The IFC is using its new financial innovation division to invest in trade finance “disrupters” as a means of bridging the gap between the technology and banking sectors.
In an interview with GTR, Giri Jadeja, who will become global head of financial innovation at the World Bank’s commercial arm on March 1, said that its investment activity will bring more customers into traditional banking channels, at a time when banks are looking for ways to compete with new players.
The IFC has invested both debt and equity in a number of high-profile, non-traditional financial players in recent years. The financial innovation unit, based in Bangkok, has invested US$100mn in 13 technology companies over the past 12 months, with an aim of increasing this to around US$500mn.

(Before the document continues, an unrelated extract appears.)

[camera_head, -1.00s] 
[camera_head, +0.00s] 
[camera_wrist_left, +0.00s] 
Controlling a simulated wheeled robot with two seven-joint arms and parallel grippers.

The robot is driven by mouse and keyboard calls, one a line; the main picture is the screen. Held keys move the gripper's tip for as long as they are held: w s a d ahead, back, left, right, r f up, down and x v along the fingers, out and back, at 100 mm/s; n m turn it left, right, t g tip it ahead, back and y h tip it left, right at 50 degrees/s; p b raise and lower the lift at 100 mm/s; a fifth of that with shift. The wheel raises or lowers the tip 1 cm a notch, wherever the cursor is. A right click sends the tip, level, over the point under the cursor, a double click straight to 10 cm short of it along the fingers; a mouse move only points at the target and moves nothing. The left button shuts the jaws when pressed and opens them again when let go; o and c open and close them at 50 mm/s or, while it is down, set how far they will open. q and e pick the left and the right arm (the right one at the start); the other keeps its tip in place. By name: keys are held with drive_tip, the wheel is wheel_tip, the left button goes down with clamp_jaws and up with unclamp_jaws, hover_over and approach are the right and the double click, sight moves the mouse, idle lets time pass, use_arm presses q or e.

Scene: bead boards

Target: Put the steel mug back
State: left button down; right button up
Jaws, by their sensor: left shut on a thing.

Since 2014, the IFC has issued a number of high-profile loans to the Chinese company Ant Financial, a member of the AliBaba Group, for lending to Chinese businesses. Among these was a US$160mn facility and a US$80mn facility, with the specific objective of supporting female entrepreneurs in China.
Jadeja hopes that its relationship with Ant Financial will allow it to work with the traditional banking sector to transform SME lending through the use of Big Data.
“Rather than using the traditional bank channels to provide funding to SMEs, here’s another way to meet SME needs. Ant Financial buys data from AliBaba, one of the largest buyer-seller portals that exists. It uses the flow of goods and money between these SMEs to make sound credit decisions.
“They’ve been able to manage their credit losses to a degree that’s very difficult for traditional banks to do, because of the access to information. They can see people’s spending habits and the amount of money flowing through a vendor’s bank account.
“They analyse this data and rate these people and determine a level of credit they’re willing to provide to SMEs, who find it a very good source of funding. They can get a decision much faster than with a traditional bank. As they grow, the credit line continues to grow. That’s an example of how the old and the new can work together.”
“Look at Airbnb, Uber. They own the customer but don’t provide the service. The provider of the service as a seller is becoming more of a white label good, rather than a brand,” Giri Jadeja, IFC
In another example of its efforts to get involved in the perceived disrupters influencing trade, the IFC took a stake in Bangladeshi mobile financial services provider bKash in 2013, through its relationship with the private bank BRAC. bKash is the second-largest mobile money company in the world and has brought thousands of Bangladeshi consumers and businesses into the financial sector.
Jadeja says the IFC can assist in rolling out such offerings by using its global network of banks and customers.
“It’s a way of getting a seat at the table and being at the forefront of the decisions made. We can then use some of our traditional products, whether it’s debt or our ‘AAA’ rating to provide other channels of financing to these companies in the future,” Jadeja says.
He adds: “We’re not solely a private equity group, or we’re not a bank that only provides loans, we have the ability to do both. It wouldn’t be optimal for an organisation like ours not to use all the tools at our disposal to make our investments successful, make our partners more profitable and have a much wider reach.”
However, he has ruled out any involvement in bitcoin, blockchain or any other cryptocurrency or platform, saying that it is not within the IFC’s expertise.
“It’s not something we’re looking at; we believe it’s too premature. The IFC is very good at working with established ideas. We’re not very good at angel investing: that’s not our forte or our goal. We get into some venture capital, but round three or four of investing is what we prefer to look at.”
As for the role of the traditional banking sector, Jadeja says that those that fail to evolve will be the equivalent of “white label goods”: delivering services without having any brand.
“Whoever owns the customer is not necessarily providing the service. Look at Airbnb, Uber. They own the customer but don’t provide the service. The provider of the service as a seller is becoming more of a white label good, rather than a brand.
“Some banks have moved to that, others have become more white label, balance sheet service providers. Some of these disrupters will use the balance sheets of these disruptive institutions to provide the services while owning the customer,” he says.